The love for agriculture runs in his family as both his paternal and maternal parents were farmers. Having been exposed to the practice at a young age, Ezirim proposed to build a life around farming, only he would do so by getting the right information through formal education.
He said: “My paternal grandmother was more of a yam and cassava farmer. She had goats and chickens, too. I spent a lot of time with my grandmothers, especially during school holidays. I think that’s when I began to fall in love with agriculture. I could play with those goats for hours as a kid.
“My maternal grandmother had goats and chickens. She had an orchard beside the house and a vegetable farm at the backyard. She was the type that whenever she visits your place and tastes a good flavour in the food you served her, she could ask for the pepper, tomato and others. She would take the seed home, dry and plant at the backyard. You can practically cook a soup in her house without visiting the market.”
He said as he grew older, he discovered that love and passion was not enough to attain success in agriculture, one needed to appreciate and believe that it can be a profitable and sustainable business, in both short long term basis.
“I think that appreciation came when my dad passed away, and my mum got into full-time agriculture. She was able to open my eyes to its profitability. I saw what I needed to or not do, to make it in agribusiness,” he said.
However, his journey to gain formal education was littered with thorns, as he attended three universities in Nigeria, seeking information that would transform his dreams to reality. After several disappointments in the country, he bagged a degree in economics from a university in Benin Republic.
When asked about the response of his peers and elders, when he decided to go into agriculture, he said it was not too difficult a choice because he was known to be stubborn with decisions, especially ones he is passionate about. He said some people protested. Stressing that his love for agriculture was deep and contagious, he beams with pride that his efforts paid off.
According to him, “It (the choice) was not that difficult, because I never really kept friends. Although, few people that knew really about it wanted to bite me (Laughs). But it was not that difficult. I mean, if you sit down with me for a few minutes, you will want to quit your job and go into agriculture.
“People were skeptical about it, at first, but because I was notoriously stubborn, they didn’t bother talking me out of it. They were 100 per cent sure I won’t listen. So why waste time and energy? I am just happy that my decision has gradually been justified.”

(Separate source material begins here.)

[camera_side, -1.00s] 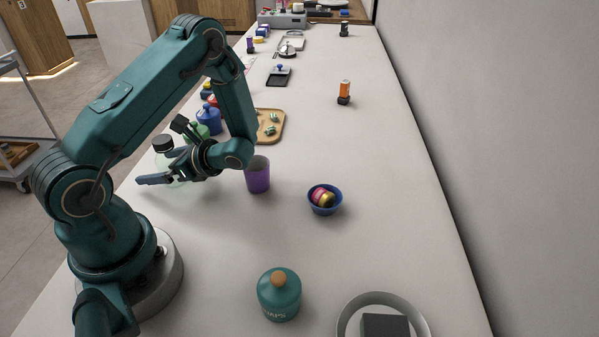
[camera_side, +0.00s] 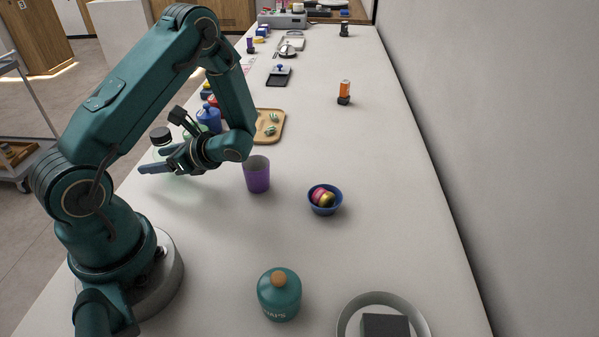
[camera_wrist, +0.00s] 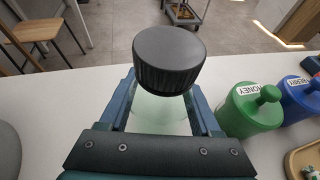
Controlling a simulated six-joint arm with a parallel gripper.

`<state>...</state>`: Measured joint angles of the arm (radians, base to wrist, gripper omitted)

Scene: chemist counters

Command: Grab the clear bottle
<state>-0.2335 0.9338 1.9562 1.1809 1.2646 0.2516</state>
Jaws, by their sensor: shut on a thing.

Ezirim works closely with technical partners from Thailand, who, he said, have been instrumental to the success he has recorded. He explained that he deploys their methods in his operations, especially in handling exotic vegetables in his farms, noting that the methods he applies have made it possible to grow exotic vegetables in Eastern Nigeria, a terrain, which many people erroneously believe is unwelcoming to such products.

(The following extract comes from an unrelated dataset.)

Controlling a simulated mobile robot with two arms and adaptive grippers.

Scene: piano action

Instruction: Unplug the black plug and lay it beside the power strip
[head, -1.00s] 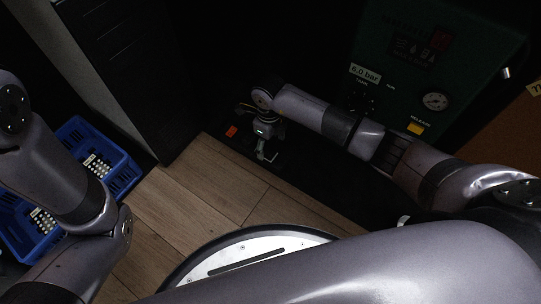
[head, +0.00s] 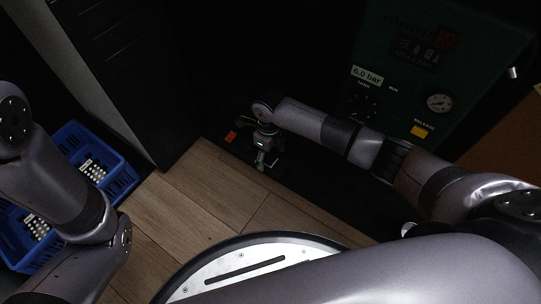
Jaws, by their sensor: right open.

“A lot of people know me as the ‘Thai farmer’,” he said, jokingly, adding: “I had the opportunity to visit and learn from some Thai farmers, which have given me the privilege to establish a partnership with the Thai Agro Group.
“I practically use Thai technology in my farm and believe in their philosophies, which has been part of the building points that has stabilised their economy as a farming nation. So, it has been a privilege learning and working with the Thais. There has been a common belief among my people in the south that exotic vegetables only grow in the north. I am determined to expose to that as an absolute lie.”
“If done well, this venture produces over 300 per cent Return On Investment (ROI) annually. The major problem has been doing it well, which is using minimum input to get maximum output. That’s where the Thai guys come in. They have trained and equipped me enough for that,” he continued.
He said that, from his experience, making millions as a farmer is easy and can be done in a short time, stressing that all that is needed is, at least, a hectare of land and any of the good vegetables.
On the prospects from his farm, he revealed: “A farm like mine costs about N600,000 per hectare. If one is planting cucumbers, from a hectare, you should make nothing less than N2 million in three months.
That is if it is done right. It has been achieved by a lot of people I have consulted for here in Nigeria. It boils down to understanding what to do.
I and my team, at a time, were able to make a net profit of N1million on cucumber in 2 months planting the cu999 variety sold by Thai Agro. To be honest, it was not an easy task, but we were able to pull it off.”
However, he said a major headache has been the attitude of workers he had to work with, decrying the fact that youths complain about unemployment but cannot deliver on the little responsibilities thrown at them and are lacking in qualities such as faithfulness, commitment, trustworthiness and motivation to work.